Sunday, November 15, 2009

Appreciating the little things

I've come a long way since january, reaching the end of 2009, I look back at what I've been through, I've still got so much to learn, so much to understand. Overall, it's been a good year. Mentally, physically, emotionally, financially, and spiritually. Yes. It's been great. Well, not that I'm saying it has been 24hrs, 3-6-9 good... but, weighing out the pros and cons and appreciating the good things, yeah.. I can say it's great.

When you don't expect too much out of yourself, and life, Life can be satisfaying and happy. I've learnt that, as humans, we are only able to plan, but life takes its course naturally without abiding to our plans and timing. And so, I am learning to take life as it is. Expectations are natural. But, we shouldn't be kicking our butts, dreading of things we want but fail to get in our life, and in the end, end up being depressed, lifeless, most importantly, unhappy.

To be happy, is each individual right.
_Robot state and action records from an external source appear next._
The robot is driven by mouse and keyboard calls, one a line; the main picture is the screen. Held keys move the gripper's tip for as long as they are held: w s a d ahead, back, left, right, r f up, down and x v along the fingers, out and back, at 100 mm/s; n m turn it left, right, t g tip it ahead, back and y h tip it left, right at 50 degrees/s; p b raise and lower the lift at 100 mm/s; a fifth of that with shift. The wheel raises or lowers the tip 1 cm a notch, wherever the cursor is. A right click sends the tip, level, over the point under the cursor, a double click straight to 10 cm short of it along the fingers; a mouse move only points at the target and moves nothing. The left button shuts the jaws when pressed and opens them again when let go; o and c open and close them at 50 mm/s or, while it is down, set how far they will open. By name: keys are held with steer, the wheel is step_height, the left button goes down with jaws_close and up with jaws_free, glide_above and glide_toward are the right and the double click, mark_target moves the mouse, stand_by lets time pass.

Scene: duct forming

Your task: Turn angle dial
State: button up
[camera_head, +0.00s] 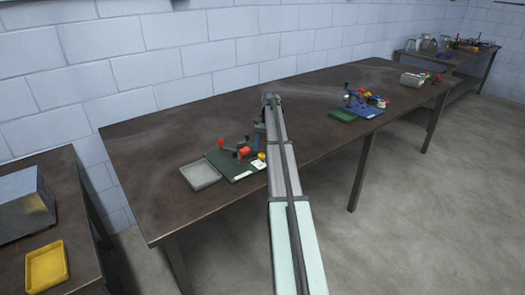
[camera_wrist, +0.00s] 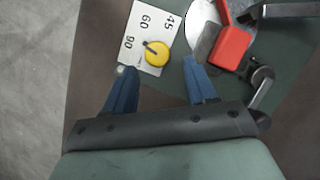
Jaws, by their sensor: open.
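The angle dial is a yellow round knob (camera_wrist: 157,53) with a dark pointer, on a white plate (camera_wrist: 146,22) marked 45, 60 and 90. The pointer is directed to the upper left, between the 60 and 90 marks. My gripper (camera_wrist: 154,68) is open in the wrist view, with one blue finger on each side below the dial; the dial lies between and just beyond the fingertips, and I cannot tell the height gap. In the head view the dial (camera_head: 258,163) is small, at the right edge of the green-based device, beside my arm.
A red block (camera_wrist: 231,47) and metal parts stand right of the dial. On the long bench (camera_head: 150,150) a grey tray (camera_head: 200,175) lies left of the device. A blue device (camera_head: 362,106) and green tray (camera_head: 342,116) stand farther right.

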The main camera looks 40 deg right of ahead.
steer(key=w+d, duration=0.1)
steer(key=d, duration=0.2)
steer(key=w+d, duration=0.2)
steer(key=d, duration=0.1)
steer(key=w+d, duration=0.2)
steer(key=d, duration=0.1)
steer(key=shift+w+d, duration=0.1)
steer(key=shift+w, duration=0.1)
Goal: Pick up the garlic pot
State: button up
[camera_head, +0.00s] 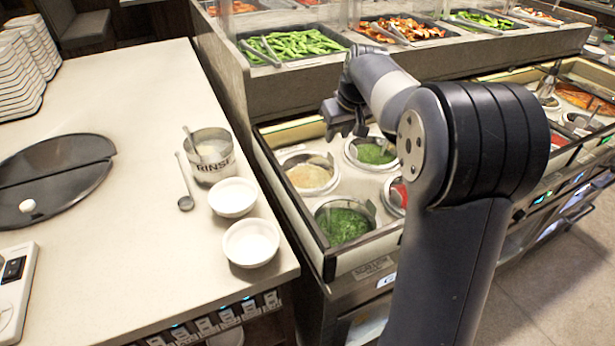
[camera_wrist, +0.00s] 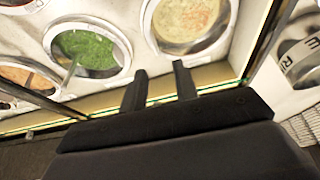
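A round pot of pale, beige, grainy sauce (camera_head: 309,174), likely the garlic, sits sunk in a well of the sauce counter, at its left side. It also shows at the top of the wrist view (camera_wrist: 187,22), cut by the frame edge. No readable label marks it as garlic. My gripper (camera_head: 343,122) hangs above the back rim of the sauce counter, beyond the pot. In the wrist view my gripper's two fingers (camera_wrist: 160,84) stand apart with nothing between them, and the pale pot lies ahead of them.
Pots of green sauce (camera_head: 376,152) (camera_head: 342,224) and red sauce (camera_head: 398,196) sit beside it. The left counter holds a RINSE container (camera_head: 211,168), a ladle (camera_head: 186,201) and two white bowls (camera_head: 233,196) (camera_head: 251,243). A raised food bar (camera_head: 270,88) stands behind.

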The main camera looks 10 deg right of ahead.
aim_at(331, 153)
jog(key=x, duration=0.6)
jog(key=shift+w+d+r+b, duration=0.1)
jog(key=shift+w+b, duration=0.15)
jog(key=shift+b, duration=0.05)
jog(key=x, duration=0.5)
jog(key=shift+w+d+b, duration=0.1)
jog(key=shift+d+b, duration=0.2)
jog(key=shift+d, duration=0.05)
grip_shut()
I think, self-happiness is gained through being content and happy about yourself first, before the factor of other people in your life makes you happy. In a way, (for me at least...) to be happy, nessesity is yourself, others are just supplement to being happy.

I do admit, I'm not the most cheery - happy- almost everyday laughing- kinda person.. At least, I try to be happy, even when my skies are not that bright. I'm still very much single, but does that make me, UNHAPPY? Must I really need a relationship to allow me to be happy? I've been badly hurt by someone.. I embrace the fact that I'm hurt and sad, but must I really make life unhappy and gloomy?

I thank God for his grace and blessings... and for past recent happenings, are just to make me a stronger person. Well, with time and patience, wounds will heal, though it will never be the same, scars will remain as memories and teaching.